----- Exercise material -----

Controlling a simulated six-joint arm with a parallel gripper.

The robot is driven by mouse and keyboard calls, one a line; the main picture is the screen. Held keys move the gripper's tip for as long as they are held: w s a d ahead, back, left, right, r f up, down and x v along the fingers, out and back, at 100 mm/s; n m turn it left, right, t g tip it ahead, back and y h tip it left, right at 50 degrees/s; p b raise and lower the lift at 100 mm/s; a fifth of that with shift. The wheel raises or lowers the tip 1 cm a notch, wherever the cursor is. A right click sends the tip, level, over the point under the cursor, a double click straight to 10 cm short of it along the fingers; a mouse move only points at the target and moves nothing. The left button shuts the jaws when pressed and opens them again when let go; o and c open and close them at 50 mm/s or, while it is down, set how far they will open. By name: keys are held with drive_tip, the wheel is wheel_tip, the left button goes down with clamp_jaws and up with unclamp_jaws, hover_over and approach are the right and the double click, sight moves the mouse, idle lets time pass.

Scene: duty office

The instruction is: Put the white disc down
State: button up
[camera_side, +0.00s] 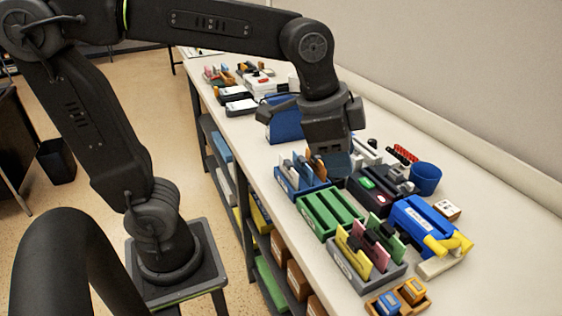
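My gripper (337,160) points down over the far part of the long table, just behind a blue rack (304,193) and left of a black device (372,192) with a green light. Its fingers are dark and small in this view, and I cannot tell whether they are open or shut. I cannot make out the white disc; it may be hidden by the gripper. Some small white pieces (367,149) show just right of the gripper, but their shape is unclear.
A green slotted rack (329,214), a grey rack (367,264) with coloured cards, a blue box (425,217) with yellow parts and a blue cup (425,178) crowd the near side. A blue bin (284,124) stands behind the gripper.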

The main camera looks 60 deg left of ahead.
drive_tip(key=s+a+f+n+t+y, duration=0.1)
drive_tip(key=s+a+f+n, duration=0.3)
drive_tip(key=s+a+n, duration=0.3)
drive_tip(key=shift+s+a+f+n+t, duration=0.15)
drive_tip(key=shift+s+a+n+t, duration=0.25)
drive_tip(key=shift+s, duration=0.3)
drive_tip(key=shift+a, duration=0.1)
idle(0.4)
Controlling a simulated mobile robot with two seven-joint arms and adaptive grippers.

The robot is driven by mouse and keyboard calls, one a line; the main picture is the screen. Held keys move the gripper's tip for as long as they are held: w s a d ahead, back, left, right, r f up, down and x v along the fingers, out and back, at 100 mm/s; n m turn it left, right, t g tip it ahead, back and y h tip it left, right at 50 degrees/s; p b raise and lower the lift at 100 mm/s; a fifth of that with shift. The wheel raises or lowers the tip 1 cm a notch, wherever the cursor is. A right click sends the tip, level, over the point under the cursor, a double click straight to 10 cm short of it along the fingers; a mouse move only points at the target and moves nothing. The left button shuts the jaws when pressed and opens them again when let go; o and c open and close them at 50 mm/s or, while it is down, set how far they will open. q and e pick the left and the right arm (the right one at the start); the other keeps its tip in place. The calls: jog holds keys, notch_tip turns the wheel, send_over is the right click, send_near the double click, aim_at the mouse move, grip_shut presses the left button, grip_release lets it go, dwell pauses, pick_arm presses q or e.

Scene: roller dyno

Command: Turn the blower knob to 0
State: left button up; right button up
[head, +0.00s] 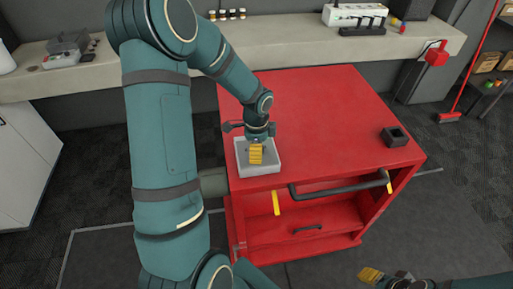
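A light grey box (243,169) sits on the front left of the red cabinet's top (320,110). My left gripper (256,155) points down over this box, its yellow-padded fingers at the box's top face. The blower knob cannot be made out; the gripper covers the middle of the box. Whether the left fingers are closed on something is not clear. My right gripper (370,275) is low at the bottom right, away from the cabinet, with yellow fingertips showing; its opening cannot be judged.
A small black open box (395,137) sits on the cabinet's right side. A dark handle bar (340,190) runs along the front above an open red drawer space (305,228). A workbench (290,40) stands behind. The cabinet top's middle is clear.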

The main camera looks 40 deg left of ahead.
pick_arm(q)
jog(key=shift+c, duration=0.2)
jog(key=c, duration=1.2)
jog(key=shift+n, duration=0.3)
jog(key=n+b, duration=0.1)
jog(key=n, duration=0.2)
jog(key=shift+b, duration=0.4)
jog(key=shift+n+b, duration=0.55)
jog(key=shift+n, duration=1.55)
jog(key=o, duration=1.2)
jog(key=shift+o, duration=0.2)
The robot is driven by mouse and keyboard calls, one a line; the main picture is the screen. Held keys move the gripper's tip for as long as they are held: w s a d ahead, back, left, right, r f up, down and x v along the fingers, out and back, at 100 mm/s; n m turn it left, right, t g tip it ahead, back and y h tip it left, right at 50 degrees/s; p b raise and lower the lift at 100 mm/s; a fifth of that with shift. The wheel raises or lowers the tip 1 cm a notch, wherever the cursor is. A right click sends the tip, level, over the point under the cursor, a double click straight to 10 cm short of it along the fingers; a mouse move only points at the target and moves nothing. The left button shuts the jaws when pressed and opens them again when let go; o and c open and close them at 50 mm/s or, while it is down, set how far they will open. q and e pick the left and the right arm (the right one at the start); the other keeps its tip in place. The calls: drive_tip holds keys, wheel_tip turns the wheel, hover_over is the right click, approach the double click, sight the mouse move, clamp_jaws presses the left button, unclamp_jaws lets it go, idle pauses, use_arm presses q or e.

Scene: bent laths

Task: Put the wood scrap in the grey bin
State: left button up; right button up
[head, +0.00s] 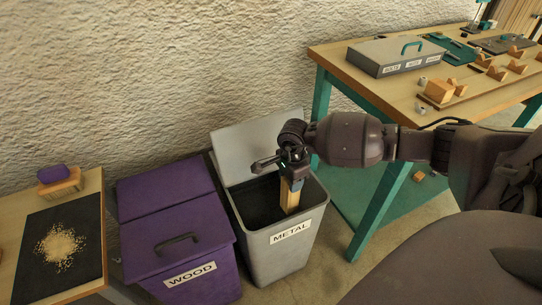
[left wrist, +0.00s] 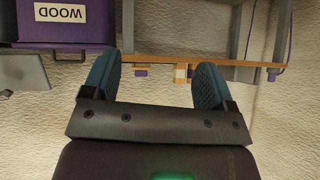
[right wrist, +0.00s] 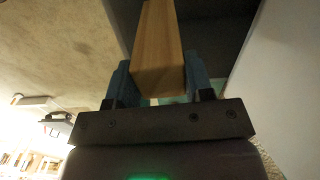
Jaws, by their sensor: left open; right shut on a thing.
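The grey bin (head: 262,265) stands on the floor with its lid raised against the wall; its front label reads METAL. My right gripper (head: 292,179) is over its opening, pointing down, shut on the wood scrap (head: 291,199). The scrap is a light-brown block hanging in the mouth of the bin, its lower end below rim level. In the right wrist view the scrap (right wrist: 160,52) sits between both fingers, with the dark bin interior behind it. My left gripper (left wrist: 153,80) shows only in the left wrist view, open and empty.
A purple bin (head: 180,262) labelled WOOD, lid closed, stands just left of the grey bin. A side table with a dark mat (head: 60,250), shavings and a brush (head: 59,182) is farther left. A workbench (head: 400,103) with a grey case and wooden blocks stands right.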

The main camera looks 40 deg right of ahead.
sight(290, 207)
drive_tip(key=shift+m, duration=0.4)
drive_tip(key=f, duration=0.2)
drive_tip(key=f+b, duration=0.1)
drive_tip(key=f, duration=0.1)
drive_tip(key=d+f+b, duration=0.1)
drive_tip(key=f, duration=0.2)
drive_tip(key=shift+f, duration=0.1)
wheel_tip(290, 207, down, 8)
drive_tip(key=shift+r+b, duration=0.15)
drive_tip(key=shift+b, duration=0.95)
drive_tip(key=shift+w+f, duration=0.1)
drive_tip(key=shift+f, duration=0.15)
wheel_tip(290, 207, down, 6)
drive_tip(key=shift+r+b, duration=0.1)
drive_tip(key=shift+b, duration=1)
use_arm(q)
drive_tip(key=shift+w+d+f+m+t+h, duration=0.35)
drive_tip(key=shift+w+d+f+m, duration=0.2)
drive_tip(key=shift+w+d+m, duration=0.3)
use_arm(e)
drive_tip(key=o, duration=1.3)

-----

Task prompt: Repeat all the data as it stands, dropping any images it holds.

Expected answer:
Controlling a simulated six-joint arm with a parallel gripper.

The robot is driven by mouse and keyboard calls, one a line; the main picture is the screen. Held keys move the gripper's tip for as long as they are held: w s a d ahead, back, left, right, r f up, down and x v along the fingers, out and back, at 100 mm/s; n m turn it left, right, t g tip it ahead, back and y h tip it left, right at 50 degrees/s; p b raise and lower the lift at 100 mm/s; a fifth of that with shift. The wheel raises or lowers the tip 1 cm a notch, wherever the cursor is. A right click sends the tip, level, over the point under the cursor, a double click straight to 10 cm short of it along the fingers; a mouse move only points at the target and moves nothing. The left button shuts the jaws when pressed and opens them again when let go; o and c open and close them at 50 mm/s or, while it is down, set how far they will open. By name: keys are held with drive_tip, the wheel is wheel_tip, the left button goes down with clamp_jaws and up with unclamp_jaws, hover_over and approach are the right and the double click, sight moves the mouse, idle lets time pass.

Scene: duty office

The instruction is: Put the white disc down
State: button up
[camera_side, +0.00s] 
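My gripper (337,160) points down over the far part of the long table, just behind a blue rack (304,193) and left of a black device (372,192) with a green light. Its fingers are dark and small in this view, and I cannot tell whether they are open or shut. I cannot make out the white disc; it may be hidden by the gripper. Some small white pieces (367,149) show just right of the gripper, but their shape is unclear.
A green slotted rack (329,214), a grey rack (367,264) with coloured cards, a blue box (425,217) with yellow parts and a blue cup (425,178) crowd the near side. A blue bin (284,124) stands behind the gripper.

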The main camera looks 60 deg left of ahead.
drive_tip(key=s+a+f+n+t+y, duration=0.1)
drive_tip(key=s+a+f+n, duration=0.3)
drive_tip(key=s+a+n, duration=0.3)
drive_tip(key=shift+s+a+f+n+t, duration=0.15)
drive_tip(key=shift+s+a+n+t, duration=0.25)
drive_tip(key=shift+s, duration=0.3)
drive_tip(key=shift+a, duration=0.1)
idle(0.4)
Controlling a simulated mobile robot with two seven-joint arms and adaptive grippers.

The robot is driven by mouse and keyboard calls, one a line; the main picture is the screen. Held keys move the gripper's tip for as long as they are held: w s a d ahead, back, left, right, r f up, down and x v along the fingers, out and back, at 100 mm/s; n m turn it left, right, t g tip it ahead, back and y h tip it left, right at 50 degrees/s; p b raise and lower the lift at 100 mm/s; a fifth of that with shift. The wheel raises or lowers the tip 1 cm a notch, wherever the cursor is. A right click sends the tip, level, over the point under the cursor, a double click straight to 10 cm short of it along the fingers; a mouse move only points at the target and moves nothing. The left button shuts the jaws when pressed and opens them again when let go; o and c open and close them at 50 mm/s or, while it is down, set how far they will open. q and e pick the left and the right arm (the right one at the start); the other keeps its tip in place. The calls: jog holds keys, notch_tip turns the wheel, send_over is the right click, send_near the double click, aim_at the mouse move, grip_shut presses the left button, grip_release lets it go, dwell pauses, pick_arm presses q or e.

Scene: roller dyno

Command: Turn the blower knob to 0
State: left button up; right button up
[head, +0.00s] 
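A light grey box (243,169) sits on the front left of the red cabinet's top (320,110). My left gripper (256,155) points down over this box, its yellow-padded fingers at the box's top face. The blower knob cannot be made out; the gripper covers the middle of the box. Whether the left fingers are closed on something is not clear. My right gripper (370,275) is low at the bottom right, away from the cabinet, with yellow fingertips showing; its opening cannot be judged.
A small black open box (395,137) sits on the cabinet's right side. A dark handle bar (340,190) runs along the front above an open red drawer space (305,228). A workbench (290,40) stands behind. The cabinet top's middle is clear.

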The main camera looks 40 deg left of ahead.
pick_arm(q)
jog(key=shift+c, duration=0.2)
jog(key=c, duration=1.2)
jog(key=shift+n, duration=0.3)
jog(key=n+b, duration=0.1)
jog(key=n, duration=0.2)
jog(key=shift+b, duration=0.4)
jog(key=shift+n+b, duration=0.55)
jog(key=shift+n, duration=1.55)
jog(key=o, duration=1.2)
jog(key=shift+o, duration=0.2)
The robot is driven by mouse and keyboard calls, one a line; the main picture is the screen. Held keys move the gripper's tip for as long as they are held: w s a d ahead, back, left, right, r f up, down and x v along the fingers, out and back, at 100 mm/s; n m turn it left, right, t g tip it ahead, back and y h tip it left, right at 50 degrees/s; p b raise and lower the lift at 100 mm/s; a fifth of that with shift. The wheel raises or lowers the tip 1 cm a notch, wherever the cursor is. A right click sends the tip, level, over the point under the cursor, a double click straight to 10 cm short of it along the fingers; a mouse move only points at the target and moves nothing. The left button shuts the jaws when pressed and opens them again when let go; o and c open and close them at 50 mm/s or, while it is down, set how far they will open. q and e pick the left and the right arm (the right one at the start); the other keeps its tip in place. The calls: drive_tip holds keys, wheel_tip turns the wheel, hover_over is the right click, approach the double click, sight the mouse move, clamp_jaws presses the left button, unclamp_jaws lets it go, idle pauses, use_arm presses q or e.

Scene: bent laths

Task: Put the wood scrap in the grey bin
State: left button up; right button up
[head, +0.00s] 
[left wrist, +0.00s] 
[right wrist, +0.00s] 
Jaws, by their sensor: left open; right shut on a thing.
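The grey bin (head: 262,265) stands on the floor with its lid raised against the wall; its front label reads METAL. My right gripper (head: 292,179) is over its opening, pointing down, shut on the wood scrap (head: 291,199). The scrap is a light-brown block hanging in the mouth of the bin, its lower end below rim level. In the right wrist view the scrap (right wrist: 160,52) sits between both fingers, with the dark bin interior behind it. My left gripper (left wrist: 153,80) shows only in the left wrist view, open and empty.
A purple bin (head: 180,262) labelled WOOD, lid closed, stands just left of the grey bin. A side table with a dark mat (head: 60,250), shavings and a brush (head: 59,182) is farther left. A workbench (head: 400,103) with a grey case and wooden blocks stands right.

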The main camera looks 40 deg right of ahead.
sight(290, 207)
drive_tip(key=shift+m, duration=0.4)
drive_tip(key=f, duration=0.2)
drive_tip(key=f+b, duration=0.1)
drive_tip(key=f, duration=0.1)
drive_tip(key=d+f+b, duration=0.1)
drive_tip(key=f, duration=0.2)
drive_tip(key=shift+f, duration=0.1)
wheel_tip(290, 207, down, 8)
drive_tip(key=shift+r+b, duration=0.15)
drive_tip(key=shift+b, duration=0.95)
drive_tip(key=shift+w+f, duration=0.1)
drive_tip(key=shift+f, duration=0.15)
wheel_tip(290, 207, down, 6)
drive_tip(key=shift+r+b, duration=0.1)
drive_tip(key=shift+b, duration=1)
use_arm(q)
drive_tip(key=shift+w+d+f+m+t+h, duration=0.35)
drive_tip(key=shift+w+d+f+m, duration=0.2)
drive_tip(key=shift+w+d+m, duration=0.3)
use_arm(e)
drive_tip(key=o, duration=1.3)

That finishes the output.